++++ Information provided ++++
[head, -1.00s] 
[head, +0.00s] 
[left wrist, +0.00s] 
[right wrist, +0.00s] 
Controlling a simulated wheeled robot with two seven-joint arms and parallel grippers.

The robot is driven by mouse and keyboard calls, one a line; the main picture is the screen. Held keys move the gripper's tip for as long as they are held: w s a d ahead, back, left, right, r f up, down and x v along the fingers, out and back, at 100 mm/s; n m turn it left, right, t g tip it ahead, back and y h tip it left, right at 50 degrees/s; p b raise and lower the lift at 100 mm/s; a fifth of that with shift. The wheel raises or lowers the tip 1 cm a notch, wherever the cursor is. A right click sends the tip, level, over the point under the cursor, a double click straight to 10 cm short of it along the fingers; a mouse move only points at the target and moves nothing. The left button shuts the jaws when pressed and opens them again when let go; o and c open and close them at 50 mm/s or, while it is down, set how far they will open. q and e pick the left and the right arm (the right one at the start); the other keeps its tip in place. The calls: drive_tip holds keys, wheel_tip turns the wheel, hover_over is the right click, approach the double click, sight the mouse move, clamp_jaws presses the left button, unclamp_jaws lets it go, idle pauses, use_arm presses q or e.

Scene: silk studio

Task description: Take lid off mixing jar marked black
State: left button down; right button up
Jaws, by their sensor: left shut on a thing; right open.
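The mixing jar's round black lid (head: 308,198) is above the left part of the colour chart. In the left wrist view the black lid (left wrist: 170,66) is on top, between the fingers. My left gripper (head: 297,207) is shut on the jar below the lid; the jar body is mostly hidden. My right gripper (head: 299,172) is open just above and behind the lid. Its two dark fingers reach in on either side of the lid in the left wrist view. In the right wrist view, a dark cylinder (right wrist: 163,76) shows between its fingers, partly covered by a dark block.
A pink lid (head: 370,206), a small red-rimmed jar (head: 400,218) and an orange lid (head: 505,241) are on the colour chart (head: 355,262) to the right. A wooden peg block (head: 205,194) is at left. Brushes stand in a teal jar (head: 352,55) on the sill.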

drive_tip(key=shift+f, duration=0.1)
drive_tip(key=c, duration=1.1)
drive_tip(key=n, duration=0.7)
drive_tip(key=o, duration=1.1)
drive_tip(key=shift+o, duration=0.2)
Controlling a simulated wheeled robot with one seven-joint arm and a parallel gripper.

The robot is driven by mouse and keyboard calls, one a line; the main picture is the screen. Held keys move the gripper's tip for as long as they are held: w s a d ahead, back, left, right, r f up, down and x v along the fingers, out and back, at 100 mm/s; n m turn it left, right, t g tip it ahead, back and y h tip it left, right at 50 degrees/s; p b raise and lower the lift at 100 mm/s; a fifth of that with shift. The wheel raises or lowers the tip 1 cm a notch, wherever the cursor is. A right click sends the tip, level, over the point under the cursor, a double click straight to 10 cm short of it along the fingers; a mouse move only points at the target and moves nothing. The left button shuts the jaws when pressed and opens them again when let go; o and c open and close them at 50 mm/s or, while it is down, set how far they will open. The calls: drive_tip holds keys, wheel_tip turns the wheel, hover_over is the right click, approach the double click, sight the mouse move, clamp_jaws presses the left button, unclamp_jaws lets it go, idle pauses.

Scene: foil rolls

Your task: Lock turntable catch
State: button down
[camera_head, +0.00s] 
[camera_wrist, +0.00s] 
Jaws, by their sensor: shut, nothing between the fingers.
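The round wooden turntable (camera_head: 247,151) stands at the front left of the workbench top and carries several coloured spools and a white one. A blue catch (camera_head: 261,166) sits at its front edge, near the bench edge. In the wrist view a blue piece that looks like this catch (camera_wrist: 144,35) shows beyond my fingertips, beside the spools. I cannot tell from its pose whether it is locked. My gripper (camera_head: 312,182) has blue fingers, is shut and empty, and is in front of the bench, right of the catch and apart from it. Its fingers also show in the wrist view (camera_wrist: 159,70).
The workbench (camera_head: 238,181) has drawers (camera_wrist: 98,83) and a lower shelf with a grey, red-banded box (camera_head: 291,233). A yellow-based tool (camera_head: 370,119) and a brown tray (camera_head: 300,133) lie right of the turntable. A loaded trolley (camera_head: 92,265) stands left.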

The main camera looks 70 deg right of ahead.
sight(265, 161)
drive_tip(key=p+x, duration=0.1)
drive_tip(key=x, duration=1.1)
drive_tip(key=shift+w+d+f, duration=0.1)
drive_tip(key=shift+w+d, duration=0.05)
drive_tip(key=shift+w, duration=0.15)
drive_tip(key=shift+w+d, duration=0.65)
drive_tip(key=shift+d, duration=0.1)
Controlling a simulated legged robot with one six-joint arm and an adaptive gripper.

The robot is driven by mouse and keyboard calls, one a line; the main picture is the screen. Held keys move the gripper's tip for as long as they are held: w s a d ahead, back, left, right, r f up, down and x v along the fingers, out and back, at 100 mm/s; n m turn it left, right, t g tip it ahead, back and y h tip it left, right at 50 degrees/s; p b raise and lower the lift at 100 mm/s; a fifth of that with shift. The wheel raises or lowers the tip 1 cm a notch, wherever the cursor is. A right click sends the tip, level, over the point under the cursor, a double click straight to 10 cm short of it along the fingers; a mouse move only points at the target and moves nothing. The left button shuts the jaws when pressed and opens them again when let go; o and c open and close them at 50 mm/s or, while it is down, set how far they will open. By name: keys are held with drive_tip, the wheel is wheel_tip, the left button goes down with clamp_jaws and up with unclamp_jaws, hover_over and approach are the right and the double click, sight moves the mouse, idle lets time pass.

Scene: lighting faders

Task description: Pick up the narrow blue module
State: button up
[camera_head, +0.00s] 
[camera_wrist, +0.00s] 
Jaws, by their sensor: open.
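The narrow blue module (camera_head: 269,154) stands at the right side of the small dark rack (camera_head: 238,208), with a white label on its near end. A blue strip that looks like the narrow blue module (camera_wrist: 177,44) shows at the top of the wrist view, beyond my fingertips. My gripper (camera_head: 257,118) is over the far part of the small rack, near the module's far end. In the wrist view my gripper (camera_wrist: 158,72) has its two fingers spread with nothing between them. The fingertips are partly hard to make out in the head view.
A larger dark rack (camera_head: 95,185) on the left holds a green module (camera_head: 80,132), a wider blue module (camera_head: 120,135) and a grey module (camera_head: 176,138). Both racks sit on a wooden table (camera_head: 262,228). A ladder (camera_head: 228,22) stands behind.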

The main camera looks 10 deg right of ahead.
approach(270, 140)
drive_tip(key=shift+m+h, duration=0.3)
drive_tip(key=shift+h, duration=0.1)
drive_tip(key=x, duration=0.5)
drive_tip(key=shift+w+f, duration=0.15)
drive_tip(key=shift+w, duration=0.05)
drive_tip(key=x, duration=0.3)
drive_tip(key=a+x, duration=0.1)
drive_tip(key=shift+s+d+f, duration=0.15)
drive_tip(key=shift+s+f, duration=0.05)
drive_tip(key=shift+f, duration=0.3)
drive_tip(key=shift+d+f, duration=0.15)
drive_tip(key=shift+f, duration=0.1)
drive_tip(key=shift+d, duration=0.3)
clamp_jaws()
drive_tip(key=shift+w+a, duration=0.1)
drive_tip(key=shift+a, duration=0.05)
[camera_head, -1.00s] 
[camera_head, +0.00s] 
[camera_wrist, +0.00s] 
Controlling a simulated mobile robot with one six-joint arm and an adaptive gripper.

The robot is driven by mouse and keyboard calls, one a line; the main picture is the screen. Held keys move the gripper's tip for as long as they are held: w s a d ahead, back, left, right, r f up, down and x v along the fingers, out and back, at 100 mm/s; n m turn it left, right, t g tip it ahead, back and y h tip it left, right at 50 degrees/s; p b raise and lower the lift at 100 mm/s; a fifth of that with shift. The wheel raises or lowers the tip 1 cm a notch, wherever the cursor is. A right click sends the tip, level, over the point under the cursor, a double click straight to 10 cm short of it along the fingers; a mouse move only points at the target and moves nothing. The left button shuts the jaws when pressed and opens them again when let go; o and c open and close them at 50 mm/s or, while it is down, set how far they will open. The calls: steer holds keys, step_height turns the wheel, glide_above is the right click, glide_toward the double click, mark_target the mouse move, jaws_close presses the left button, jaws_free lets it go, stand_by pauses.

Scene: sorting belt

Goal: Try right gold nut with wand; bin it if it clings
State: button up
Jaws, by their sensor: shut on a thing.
++++
Request ::
Sift through the entries and copy every line with "parallel".

Solution ::
Controlling a simulated wheeled robot with two seven-joint arms and parallel grippers.
Controlling a simulated wheeled robot with one seven-joint arm and a parallel gripper.

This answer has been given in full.